Cuando el malestar (generado por una naturaleza fuera de control o por una sociedad encerrada en la desesperante soledad de sus individuos) alcanza nueva vetas, la complejidad aparece inmanejable y los seres humanos nos lanzamos normalmente a la búsqueda de soluciones milagrosas. Y esas soluciones asignan en general fantasiosos poderes taumatúrgicos a individuos dotados de fuerte carisma. O sea, fascismo o populismo.  

Y según la memoria histórica, ninguna de estas soluciones ha solucionado en realidad nunca nada, salvo excepciones transitorias como la producción industrial nazi o las colonias estivas en la Argentina peronista. Dejando en cambio, muerte, retrocesos civiles y ofuscaciones nacionalistas. En general  fascismo y populismo han agudizados gran parte de los problemas que prometieron remediar. Ahí donde una colectividad no alcanza los acuerdos mínimos requeridos para emprender las reformas requeridas en condiciones extraordinarias, el encanto del hombre sólo al mando retorna como una maldición nunca del todo exorcizada. Esto es lo que los seres humanos producimos cuando somos presa de la incertidumbre y del miedo. El autoritarismo populista o el totalitarismo fascista tienen en momentos críticos, como los actuales o como los que podrían venir con más fuerza en un futuro no lejano, un encanto insuperable: la simplificación de los problemas y su reducción a fórmulas en que lo complejo se vuelve simple gracias a la disciplina y a la fe en el líder.   
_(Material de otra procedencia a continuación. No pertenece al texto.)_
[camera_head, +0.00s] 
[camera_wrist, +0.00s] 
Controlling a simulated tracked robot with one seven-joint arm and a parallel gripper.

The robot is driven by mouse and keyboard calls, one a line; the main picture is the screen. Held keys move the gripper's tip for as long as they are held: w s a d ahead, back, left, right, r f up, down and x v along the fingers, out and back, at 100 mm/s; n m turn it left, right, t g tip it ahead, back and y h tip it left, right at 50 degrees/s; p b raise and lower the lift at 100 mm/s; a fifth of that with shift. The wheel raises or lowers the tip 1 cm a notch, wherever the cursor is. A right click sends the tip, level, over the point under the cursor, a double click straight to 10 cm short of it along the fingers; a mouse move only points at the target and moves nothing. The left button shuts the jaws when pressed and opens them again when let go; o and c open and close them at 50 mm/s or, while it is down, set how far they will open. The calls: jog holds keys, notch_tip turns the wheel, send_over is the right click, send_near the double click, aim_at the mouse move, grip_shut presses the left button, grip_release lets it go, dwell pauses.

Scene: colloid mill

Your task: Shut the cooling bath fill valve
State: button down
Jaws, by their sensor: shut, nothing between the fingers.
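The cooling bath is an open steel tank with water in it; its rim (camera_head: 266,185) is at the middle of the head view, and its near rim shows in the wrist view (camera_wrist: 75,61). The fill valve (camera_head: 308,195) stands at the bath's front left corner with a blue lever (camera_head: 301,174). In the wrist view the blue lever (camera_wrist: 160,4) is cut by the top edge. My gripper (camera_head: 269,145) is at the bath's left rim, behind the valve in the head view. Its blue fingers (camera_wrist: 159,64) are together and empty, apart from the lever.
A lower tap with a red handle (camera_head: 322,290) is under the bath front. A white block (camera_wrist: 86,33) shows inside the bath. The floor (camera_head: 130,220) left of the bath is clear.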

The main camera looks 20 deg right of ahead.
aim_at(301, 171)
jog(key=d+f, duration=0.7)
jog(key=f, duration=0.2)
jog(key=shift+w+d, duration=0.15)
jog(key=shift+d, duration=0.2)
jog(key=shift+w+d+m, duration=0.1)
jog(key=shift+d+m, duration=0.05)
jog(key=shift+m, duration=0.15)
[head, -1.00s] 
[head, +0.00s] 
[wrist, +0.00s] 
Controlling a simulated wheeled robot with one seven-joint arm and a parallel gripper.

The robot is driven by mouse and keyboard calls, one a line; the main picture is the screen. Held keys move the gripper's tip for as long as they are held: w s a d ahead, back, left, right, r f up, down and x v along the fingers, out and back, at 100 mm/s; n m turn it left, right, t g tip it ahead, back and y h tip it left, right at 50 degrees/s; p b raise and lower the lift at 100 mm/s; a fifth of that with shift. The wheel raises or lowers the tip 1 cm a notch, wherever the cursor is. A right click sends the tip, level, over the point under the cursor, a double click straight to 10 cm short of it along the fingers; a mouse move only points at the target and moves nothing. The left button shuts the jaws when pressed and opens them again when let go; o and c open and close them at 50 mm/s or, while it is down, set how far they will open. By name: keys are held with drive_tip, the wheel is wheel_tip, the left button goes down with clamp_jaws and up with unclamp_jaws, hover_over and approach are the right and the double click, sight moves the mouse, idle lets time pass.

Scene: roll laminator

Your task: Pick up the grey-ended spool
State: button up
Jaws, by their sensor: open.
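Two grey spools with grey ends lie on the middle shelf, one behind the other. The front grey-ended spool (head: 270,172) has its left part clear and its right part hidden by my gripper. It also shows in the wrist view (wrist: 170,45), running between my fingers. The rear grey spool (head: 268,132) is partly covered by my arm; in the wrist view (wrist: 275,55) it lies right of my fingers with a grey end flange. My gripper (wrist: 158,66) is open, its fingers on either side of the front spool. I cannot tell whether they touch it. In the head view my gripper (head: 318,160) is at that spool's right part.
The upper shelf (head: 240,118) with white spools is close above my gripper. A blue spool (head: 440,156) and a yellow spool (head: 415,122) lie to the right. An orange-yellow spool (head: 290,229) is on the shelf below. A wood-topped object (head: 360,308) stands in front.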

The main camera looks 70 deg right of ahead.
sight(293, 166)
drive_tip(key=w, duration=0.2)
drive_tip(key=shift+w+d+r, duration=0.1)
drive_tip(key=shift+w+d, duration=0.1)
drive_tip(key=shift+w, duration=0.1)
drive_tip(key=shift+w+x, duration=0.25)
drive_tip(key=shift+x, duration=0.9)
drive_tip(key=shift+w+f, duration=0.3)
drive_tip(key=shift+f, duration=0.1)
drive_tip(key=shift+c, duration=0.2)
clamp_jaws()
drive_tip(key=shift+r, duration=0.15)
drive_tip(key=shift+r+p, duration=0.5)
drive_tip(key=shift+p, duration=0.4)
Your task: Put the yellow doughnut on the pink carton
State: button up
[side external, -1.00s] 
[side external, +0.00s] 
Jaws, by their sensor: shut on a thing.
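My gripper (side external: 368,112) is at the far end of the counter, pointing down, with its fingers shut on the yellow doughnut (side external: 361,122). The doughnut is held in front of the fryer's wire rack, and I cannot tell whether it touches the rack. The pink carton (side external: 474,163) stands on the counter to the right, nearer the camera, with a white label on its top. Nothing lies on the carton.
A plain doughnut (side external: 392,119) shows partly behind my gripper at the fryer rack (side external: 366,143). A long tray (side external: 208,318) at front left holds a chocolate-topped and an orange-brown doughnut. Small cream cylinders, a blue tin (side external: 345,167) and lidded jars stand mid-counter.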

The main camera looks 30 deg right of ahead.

Si la humanidad no encontrara en las próximas décadas una forma para detener el deterioro ambiental y si, en virtud de lo anterior, la vida social penetrara nuevos en territorios de mayor desigualdad, injusticia, incertidumbre y miedo, la consecuencia predecible sería un deslizamiento hacia formas autoritarias de poder político. Y en eso no hay tremendismo sino sólo el reconocimiento de que no tenemos un tiempo ilimitado para reconocer y enfrentar problemas que no tendrán la benevolencia de resolverse solos. Los melones no se acomodan solos.  Hemos entrado en una edad extraordinaria que obliga a la búsqueda de reformas con alta carga de novedad y el aire de normalidad inercial que nos rodea es lo más indecente y peligroso que nos podía ocurrir.